La figure 5 reproduit l’analyse effectuée pour les taux d’ouverture en se concentrant sur les clics. Cette comparaison renforce le message selon lequel les taux de clics sont stables dans le temps. D’une part, les taux de clics des contacts AMPP n’ont pas changé avant et après l’introduction.

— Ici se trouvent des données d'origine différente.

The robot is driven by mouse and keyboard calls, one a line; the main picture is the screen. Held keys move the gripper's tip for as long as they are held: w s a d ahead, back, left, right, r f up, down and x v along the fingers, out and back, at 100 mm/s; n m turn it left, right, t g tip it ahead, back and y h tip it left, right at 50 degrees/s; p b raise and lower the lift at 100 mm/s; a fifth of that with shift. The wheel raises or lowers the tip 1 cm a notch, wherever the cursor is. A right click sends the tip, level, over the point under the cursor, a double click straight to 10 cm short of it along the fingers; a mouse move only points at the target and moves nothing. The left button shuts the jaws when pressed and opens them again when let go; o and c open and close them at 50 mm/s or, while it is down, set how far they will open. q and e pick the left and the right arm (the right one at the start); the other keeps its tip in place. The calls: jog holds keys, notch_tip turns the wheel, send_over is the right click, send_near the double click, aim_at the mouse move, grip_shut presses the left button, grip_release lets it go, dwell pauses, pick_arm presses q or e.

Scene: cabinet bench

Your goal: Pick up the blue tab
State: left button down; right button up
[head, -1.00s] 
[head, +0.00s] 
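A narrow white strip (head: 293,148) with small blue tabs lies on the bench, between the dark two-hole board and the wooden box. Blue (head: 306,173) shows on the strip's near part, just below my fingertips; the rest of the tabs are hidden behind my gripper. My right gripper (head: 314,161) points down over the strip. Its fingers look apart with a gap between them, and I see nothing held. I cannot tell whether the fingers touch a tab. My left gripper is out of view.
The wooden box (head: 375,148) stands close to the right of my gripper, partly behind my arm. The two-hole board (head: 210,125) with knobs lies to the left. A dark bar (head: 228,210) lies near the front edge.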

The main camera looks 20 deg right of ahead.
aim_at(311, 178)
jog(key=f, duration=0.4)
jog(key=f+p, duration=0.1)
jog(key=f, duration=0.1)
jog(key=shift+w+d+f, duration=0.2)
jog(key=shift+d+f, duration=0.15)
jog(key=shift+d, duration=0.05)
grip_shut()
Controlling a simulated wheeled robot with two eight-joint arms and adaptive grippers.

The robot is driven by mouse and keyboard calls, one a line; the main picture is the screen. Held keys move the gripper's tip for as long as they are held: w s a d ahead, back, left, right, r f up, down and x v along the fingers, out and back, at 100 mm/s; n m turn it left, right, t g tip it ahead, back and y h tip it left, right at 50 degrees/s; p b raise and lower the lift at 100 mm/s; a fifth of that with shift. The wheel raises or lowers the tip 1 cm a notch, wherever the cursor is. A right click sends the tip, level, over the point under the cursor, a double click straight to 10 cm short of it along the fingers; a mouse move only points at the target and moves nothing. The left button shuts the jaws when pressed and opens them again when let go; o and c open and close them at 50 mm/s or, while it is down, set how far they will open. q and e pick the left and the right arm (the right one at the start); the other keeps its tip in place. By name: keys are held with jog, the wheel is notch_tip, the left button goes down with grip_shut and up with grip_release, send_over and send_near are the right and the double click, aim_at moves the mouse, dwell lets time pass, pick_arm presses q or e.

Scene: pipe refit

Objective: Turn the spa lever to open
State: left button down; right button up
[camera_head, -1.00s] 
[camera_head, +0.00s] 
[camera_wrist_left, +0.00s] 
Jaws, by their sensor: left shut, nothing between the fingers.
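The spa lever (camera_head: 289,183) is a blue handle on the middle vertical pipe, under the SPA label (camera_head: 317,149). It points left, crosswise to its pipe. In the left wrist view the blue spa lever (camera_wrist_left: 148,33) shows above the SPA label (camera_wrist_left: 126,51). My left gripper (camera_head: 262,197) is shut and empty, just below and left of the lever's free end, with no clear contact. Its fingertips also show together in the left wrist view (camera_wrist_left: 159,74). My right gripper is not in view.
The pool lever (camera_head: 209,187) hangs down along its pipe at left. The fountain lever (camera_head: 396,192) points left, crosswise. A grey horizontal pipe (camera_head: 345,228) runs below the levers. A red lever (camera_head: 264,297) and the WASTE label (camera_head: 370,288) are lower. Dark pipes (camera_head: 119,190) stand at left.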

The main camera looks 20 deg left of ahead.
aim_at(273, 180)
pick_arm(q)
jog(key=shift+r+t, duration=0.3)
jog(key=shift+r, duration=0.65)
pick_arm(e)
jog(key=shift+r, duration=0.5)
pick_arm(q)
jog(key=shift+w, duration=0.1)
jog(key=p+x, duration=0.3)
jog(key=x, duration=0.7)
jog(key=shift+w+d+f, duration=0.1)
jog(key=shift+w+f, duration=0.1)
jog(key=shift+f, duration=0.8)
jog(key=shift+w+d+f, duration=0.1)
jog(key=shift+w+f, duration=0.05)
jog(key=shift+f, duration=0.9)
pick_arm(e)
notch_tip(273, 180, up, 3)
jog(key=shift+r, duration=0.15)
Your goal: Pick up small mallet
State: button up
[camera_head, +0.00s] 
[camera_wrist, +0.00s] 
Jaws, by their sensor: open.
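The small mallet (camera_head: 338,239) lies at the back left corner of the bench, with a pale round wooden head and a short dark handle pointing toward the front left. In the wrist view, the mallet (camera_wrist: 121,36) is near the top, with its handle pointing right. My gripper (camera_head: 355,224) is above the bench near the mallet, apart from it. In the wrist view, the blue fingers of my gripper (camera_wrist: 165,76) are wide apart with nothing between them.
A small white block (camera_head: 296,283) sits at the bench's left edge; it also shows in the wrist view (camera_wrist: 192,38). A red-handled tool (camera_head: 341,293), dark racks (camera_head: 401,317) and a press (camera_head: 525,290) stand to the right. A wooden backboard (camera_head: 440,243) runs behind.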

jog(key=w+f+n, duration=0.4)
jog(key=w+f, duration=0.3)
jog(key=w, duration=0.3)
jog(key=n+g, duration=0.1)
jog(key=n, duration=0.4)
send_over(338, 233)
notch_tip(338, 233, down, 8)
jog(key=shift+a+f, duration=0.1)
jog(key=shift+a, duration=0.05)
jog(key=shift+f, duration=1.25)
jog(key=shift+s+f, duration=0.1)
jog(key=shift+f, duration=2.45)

D’autre part, il n’y a pas non plus de changement visible dans les taux de clics entre les utilisateurs de l’AMPP et les non utilisateurs de l’AMPP. C’est un résultat rassurant qui porte à croire que les clics ne sont pas affectés par l’AMPP et qu’ils pourraient être un indicateur plus approprié pour quantifier les niveaux d’engagement, et ce même pour les utilisateurs de l’AMPP.
Conclusion
Apple a changé le monde des marketeurs en introduisant sa nouvelle fonctionnalité de confidentialité, la protection de la confidentialité dans Mail, qui empêche les expéditeurs de collecter des informations sur les ouvertures d’emails.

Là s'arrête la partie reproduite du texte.